Manners, as an "unspoken contract between the individual and the society," allow for social efficiency and harmony. The Blisses’ four unsuspecting guests arrive for a quiet weekend in the country and find themselves, like Alice in Wonderland, lost. Lost, because in the Bliss household where talent reigns and manners are optional, the poor guests don’t know where they are. Noel Coward knew about social embarrassment and wrote it brilliantly in Hay Fever.

Given Coward’s grand plan to become a "personality" through artistic achievement and a façade of diligent charm, it’s fitting to me that this early play looks at the initiation of the curious outsider lured by charm and fame into the world of the bohemian artist, a world where excess of artistic temperament causes an "allergic" reaction in the sensitive and unsuspecting "guests". (All quotes taken from Coward The Playwright by John Lahr.)
 
From the Dramaturg: Angie Balsamo
World War I taught Britons that very little in life was sacred. In a time when typhoid fever, malaria, and yellow fever were rampant, Europeans were paranoid and aware that illness was everywhere. Emerging from the war, as if from a dream, the twenties, by contrast, were seen as less "roaring" and more "careless" by many in Europe. The Victorian era of constraint was left far behind and replaced by what would later be termed a "Cowardesque" attitude.
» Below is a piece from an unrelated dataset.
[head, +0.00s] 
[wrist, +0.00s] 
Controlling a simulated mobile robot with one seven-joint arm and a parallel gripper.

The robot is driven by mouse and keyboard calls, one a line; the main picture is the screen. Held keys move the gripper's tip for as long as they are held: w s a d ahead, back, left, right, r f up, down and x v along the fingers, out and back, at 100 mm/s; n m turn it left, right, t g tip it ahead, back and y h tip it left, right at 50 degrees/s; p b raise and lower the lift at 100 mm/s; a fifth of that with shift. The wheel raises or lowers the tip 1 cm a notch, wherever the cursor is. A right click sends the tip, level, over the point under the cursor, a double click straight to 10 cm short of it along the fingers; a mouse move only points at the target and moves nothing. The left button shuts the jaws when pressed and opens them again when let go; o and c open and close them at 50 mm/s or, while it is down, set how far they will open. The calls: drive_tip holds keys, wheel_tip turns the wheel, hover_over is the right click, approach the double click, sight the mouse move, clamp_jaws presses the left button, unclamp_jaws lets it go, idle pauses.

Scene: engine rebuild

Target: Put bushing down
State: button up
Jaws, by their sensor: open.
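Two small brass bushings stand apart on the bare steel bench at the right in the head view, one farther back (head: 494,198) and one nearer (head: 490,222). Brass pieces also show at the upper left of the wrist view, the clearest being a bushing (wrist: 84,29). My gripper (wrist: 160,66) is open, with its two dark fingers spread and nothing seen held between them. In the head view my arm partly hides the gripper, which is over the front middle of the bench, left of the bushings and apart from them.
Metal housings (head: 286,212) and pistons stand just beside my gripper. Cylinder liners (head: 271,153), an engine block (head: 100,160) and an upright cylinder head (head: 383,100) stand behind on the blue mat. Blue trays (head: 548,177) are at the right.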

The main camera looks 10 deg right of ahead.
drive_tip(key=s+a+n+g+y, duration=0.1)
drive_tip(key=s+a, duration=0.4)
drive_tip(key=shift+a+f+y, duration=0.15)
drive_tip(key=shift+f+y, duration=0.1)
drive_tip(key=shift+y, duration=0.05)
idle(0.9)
For the "bright young things" of Britain, manners were unnecessary and androgyny embraced. Tutankhamen’s tomb was discovered, cross-dressing was prevalent, and the bohemian lifestyle thrived. Amidst the chaos, Noel Coward found inspiration for his comedy on "social sins." Hay Fever is based on Coward’s interactions with the family of Laurette Taylor, a popular and talented actress at the time. Her husband, son and daughter, a carbon copy of the Blisses, "adopted" Coward. It was with them that he gathered the character information eventually leading to his first true comedic endeavor. Taylor’s parties were infamous in both New York and British circles mainly for their "eccentric" parlor games including "In the Manner of the Word," made known through Coward’s play. Laurette had a dramatic tendency, as the following passage confirms. "On Sunday evenings... we had cold supper and played games, often rather acrimonious games, owing to Laurette's abrupt disapproval of any guest who turned out to be self-conscious, or unable to act an adverb or a historical personage with proper abandon. There were also, very often, shrill arguments concerning rules. These were waged entirely among the family, and frequently ended in all four of them leaving the room and retiring upstairs, where, later on, they might be discovered, by any guest bold enough to go in search of them, amicably drinking tea in the kitchen."
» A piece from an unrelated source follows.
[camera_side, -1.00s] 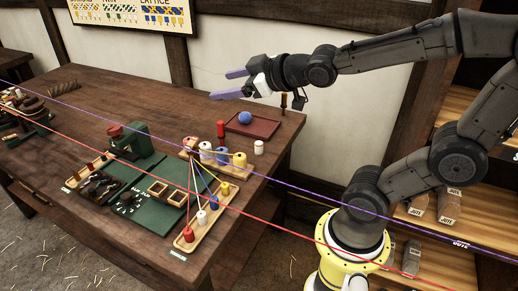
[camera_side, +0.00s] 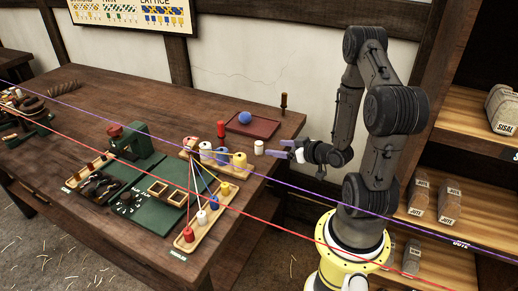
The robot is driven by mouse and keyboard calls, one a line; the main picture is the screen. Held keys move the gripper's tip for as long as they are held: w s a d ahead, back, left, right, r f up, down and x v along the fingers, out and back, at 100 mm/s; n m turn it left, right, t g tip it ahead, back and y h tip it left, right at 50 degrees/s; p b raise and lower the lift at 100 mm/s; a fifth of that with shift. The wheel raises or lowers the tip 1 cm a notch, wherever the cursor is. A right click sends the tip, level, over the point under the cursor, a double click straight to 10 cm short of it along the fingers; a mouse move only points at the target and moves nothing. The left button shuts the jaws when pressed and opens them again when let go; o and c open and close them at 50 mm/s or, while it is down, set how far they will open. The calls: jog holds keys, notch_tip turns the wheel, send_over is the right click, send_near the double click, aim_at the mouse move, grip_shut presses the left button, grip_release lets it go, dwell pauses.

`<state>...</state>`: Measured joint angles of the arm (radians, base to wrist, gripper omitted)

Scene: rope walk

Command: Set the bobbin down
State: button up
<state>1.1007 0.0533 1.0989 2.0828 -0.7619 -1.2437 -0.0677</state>
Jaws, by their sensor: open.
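A white bobbin (camera_side: 259,147) stands upright on the table near its right edge. My gripper (camera_side: 275,148) is low beside it, on its right, with the purple fingers pointing left toward it. The fingers are apart and I see nothing between them. The fingertips are close to the white bobbin; whether they touch it I cannot tell. Other bobbins, white, blue and yellow, stand in the upper wooden rack (camera_side: 232,171). Red, white and blue bobbins stand in the front rack (camera_side: 186,246).
A red peg-like piece (camera_side: 221,129) stands left of the tray. Coloured strands run from the upper rack to the front rack. A green machine (camera_side: 137,141) stands further left.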

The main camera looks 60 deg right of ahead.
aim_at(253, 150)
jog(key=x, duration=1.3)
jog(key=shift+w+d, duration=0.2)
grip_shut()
Hay Fever is brilliantly written. As a viewer, one evolves from the curious spectator, watching the outrageous activity of the Blisses, to actually developing the appreciation that in each of us there is an ingénue, a vampire, and a temperamental child. A vivid representative of its time, Hay Fever acted as a necessary cushion between the two World Wars easing Europe into the new bohemian renaissance with memorable characters and witty text. Instead of vanishing into obscurity, Noel Coward’s words find willing ears still today. (Citations available upon request.)